A alíquota efetiva de tributação indireta para o grupo mais pobre pode ser reduzida em, pelo menos, 14,7 p.p. Dessa forma, a carga tributária que era de 23,4% passaria para 8,7%. Para calcular esse percentual, Köhler utilizou como referência somente a oferta de bens públicos de saúde e educação.

Os demais pesquisadores buscaram expandir o levantamento, incluindo outras subvenções e subsídios relevantes, como a tarifa social, energia elétrica, água, transporte público e outros.

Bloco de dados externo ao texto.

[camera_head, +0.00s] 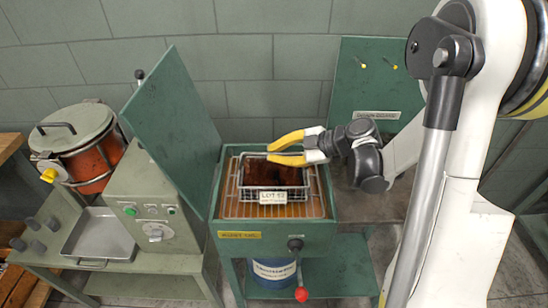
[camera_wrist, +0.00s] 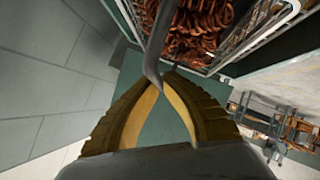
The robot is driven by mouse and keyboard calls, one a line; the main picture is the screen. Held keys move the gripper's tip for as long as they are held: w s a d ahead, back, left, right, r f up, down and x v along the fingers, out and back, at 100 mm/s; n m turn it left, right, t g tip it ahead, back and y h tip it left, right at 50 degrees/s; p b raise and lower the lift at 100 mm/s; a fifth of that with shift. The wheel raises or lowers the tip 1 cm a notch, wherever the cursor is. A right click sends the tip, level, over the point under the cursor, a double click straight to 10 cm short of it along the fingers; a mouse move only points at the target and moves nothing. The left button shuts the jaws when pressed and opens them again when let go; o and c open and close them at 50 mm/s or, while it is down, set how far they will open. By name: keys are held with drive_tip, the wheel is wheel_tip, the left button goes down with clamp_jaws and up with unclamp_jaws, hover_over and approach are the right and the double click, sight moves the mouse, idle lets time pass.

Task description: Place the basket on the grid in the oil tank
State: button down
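The wire basket (camera_head: 273,194) carries a white lot label and is at the oil tank (camera_head: 275,229), over its wire grid (camera_head: 230,201). In the wrist view, the basket (camera_wrist: 272,27) shows reddish-brown coiled springs inside. A grey bar (camera_wrist: 156,50), which looks like its handle, runs to my fingertips. My gripper (camera_head: 268,153) has yellow fingers and reaches in from the right above the basket. In the wrist view, my gripper (camera_wrist: 170,78) has its fingertips closed in on the bar. I cannot tell whether the basket rests on the grid or hangs just above it.
The tank's green lid (camera_head: 172,108) stands open at the left. A control box (camera_head: 155,205), a metal tray (camera_head: 100,235) and a drum with orange sides (camera_head: 88,165) are farther left. A green board (camera_head: 370,85) stands behind. A red-knobbed lever (camera_head: 301,293) sticks out in front.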

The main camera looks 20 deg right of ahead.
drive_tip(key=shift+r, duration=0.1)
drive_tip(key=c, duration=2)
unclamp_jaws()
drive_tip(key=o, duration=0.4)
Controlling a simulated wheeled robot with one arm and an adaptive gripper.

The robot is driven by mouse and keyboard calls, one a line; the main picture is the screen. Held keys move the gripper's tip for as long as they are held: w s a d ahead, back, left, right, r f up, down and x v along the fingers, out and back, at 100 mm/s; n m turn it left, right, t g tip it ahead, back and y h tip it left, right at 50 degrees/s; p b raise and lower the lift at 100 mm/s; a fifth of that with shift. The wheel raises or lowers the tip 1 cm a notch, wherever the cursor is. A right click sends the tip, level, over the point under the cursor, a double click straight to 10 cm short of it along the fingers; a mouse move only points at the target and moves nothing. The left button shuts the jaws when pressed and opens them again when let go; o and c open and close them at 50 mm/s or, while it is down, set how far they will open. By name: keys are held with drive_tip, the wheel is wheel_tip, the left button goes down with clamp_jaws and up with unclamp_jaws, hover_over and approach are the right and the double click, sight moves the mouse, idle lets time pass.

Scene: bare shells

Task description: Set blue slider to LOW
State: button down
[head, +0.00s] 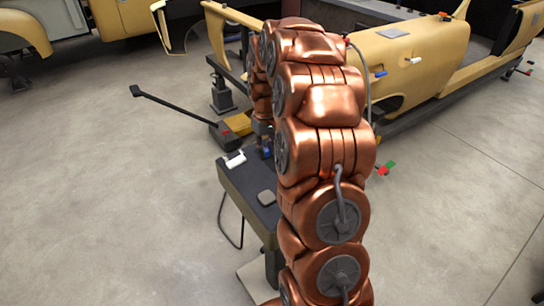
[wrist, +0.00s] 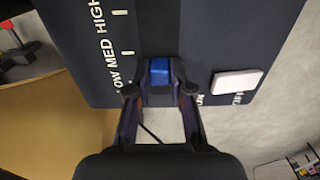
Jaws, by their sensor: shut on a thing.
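The blue slider (wrist: 159,70) sits in a dark track on a black panel (wrist: 210,35) in the wrist view. White lettering LOW, MED and HIGH runs along the left of the track, with pale tick marks. The slider is level with LOW, at the near end of the track. My gripper (wrist: 160,90) is shut on the slider, one finger on each side. In the head view my copper arm covers much of the panel, and a bit of blue (head: 266,151) shows below my gripper.
A white rocker (wrist: 237,83) is to the right of the slider; its label is partly hidden. A yellow car shell (head: 425,55) stands behind my arm. Floor at left is mostly clear.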

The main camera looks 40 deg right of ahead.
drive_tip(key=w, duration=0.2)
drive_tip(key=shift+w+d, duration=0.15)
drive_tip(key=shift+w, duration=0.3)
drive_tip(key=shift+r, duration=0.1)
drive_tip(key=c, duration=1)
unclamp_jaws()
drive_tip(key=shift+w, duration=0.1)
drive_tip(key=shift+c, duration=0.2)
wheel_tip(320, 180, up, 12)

Para calcular a alíquota efetiva, o estudo utilizou como base os dados detalhados da POF (Pesquisa de Orçamentos Familiares) de 2017-2018.

Ao incorporar todas as “correções relacionadas a subsídios e subvenções”, a alíquota efetiva (23,4%) do grupo mais pobre seria de 3,7%. O estudo disse que esse percentual é “significativamente inferior” à alíquota aplicada aos mais ricos.

Os pesquisadores defendem que é relevante incorporar os efeitos das transferências não monetárias e subsídios nas análises de alíquota indireta.

O levantamento indicou também que outros repasses às famílias mais pobres, como o FGTS (Fundo de Garantia do Tempo de Serviço) e o abono salarial, não foram considerados, o que poderia diminuir ainda mais a alíquota efetiva.

TRANSPORTE E GÁS

O estudo afirmou que foi um avanço incorporar os efeitos de tarifa de água e energia na alíquota, mas que há limitações ao incluir o transporte coletivo e o gás de cozinha. Defende que há dificuldade em agregar dados homogêneos no tempo e no espaço para todas as unidades federativas do país. “A proporção aplicada dos subsídios varia consideravelmente entre os governos locais, resultando em diferentes dimensões reais dos benefícios desses repasses indiretos”.

O estudo dividiu as famílias brasileiras em 10 faixas de renda diferentes. Somente as 3 primeiras foram consideradas como beneficiárias do transporte coletivo às famílias. Os pesquisadores disseram que outros indivíduos de renda mais elevada podem utilizar os serviços, mas optou-se por não aplicar nas faixas subsequentes.

Os pesquisadores disseram ser preciso uma “perspectiva mais equilibrada à discussão” de tributação e alíquota indireta por faixa de renda.